Reflexiones finales.
Qué difícil es hablar lo privado en la esfera pública. De pronto yo perdí a mis padres, los mataron sin respetar el debido proceso en un gobierno democrático, los torturaron, a mi madre quizá la violaron, pero estos fueron senderistas (seres sedientos de sangre, violentos por naturaleza, fanatizados sin juicio) ¿soy una víctima? ¿Puedo pedir perdón o dar perdón? ¿Soy el único que pasa por esto? Situaciones realmente complejas.
¿Por qué a los intelectuales les importa llevar esto tan privado a un espacio más público? ¿Qué no asegura un nuevo fracaso? Yo comunera con un hijo que tiene dos apellidos de sabe quién porque fui violada por 8 personas, yo hija de dirigente barrial que presenció la muerte de mi padre y su cuerpo cuando fue dinamitado. ¿Podré obtener más paz en el ámbito público? ¿De verdad ayudaré a un proceso de reconciliación? Si la memoria es necesaria para empezar a perdonar ¿para qué hacer público algo que a nadie le va a interesar? Es más probable que me genere estigmas, marcas imborrables que me van a jerarquizar en la sociedad.

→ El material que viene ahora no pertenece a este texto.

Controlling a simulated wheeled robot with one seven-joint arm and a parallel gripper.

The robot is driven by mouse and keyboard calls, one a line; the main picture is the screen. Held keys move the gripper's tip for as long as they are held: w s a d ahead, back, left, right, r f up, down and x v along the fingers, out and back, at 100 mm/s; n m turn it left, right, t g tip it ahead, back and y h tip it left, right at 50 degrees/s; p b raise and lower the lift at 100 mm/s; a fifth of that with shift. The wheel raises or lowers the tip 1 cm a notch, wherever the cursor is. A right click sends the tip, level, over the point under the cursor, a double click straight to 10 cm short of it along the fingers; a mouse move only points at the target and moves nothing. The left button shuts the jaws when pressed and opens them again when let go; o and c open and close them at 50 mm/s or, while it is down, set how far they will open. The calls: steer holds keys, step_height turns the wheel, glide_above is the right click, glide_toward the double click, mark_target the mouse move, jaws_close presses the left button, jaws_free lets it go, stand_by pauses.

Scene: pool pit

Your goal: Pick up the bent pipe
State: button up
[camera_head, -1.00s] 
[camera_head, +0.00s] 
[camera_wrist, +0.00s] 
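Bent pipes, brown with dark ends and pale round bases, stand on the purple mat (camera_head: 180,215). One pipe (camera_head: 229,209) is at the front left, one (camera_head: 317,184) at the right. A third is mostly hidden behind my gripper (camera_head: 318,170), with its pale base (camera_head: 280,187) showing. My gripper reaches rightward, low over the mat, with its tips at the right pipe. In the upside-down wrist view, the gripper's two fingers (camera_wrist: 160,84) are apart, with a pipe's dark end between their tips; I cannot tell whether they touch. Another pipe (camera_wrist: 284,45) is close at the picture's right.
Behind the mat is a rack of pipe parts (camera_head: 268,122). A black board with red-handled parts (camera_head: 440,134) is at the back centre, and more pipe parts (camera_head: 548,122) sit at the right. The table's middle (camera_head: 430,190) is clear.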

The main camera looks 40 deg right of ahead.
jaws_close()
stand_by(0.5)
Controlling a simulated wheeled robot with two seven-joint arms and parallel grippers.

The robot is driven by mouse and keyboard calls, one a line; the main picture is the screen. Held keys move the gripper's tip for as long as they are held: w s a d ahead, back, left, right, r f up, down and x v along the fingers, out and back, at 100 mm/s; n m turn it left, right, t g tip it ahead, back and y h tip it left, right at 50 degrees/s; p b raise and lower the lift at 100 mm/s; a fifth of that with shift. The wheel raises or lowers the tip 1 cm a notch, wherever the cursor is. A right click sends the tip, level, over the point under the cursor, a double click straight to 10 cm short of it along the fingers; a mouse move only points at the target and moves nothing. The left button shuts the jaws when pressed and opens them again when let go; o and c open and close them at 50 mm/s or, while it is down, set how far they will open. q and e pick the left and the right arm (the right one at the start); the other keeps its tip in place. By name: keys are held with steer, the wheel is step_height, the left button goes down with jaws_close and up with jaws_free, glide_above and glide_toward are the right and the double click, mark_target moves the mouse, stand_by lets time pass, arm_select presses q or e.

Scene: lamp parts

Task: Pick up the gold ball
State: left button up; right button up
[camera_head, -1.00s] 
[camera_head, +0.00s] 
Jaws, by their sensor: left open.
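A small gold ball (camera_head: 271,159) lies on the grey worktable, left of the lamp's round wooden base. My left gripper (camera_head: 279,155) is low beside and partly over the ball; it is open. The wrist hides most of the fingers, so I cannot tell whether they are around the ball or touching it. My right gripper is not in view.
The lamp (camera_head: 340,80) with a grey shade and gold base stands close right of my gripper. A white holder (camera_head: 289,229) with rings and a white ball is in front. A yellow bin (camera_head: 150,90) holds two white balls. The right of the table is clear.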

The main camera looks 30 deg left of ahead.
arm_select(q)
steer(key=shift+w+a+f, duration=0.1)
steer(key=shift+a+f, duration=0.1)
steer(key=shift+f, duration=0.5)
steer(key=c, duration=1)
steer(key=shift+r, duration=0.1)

¿Es una fórmula? A más memoria más perdón, a más perdón público más reconciliación. Por el momento no tenemos respuestas claras. Sin embargo, podemos apostar no por una fórmula sino por abrir el debate. Preguntas como estas no deben quedarse en un artículo, en un escrito, en las aulas de una universidad, en las oficinas del gobierno; deben empezar a circular, tener un alcance más amplio y comenzar a criticar las reflexiones sobre un pasado que aún nos remece, un pasado que no ha terminado, que regresa constantemente.
Reconocemos así que es en la esfera pública donde la gente haciendo uso de la compasión pueda acercase los unos a los otros. Abiertos a escuchar, a tolerar, a soportar “verdades incómodas”, a perdonar y pedir perdón, a construir puentes que cierren una brecha que la guerra profundizo más, puentes que las personas puedan cruzar, sin miedo, sin vergüenza, sin estigma.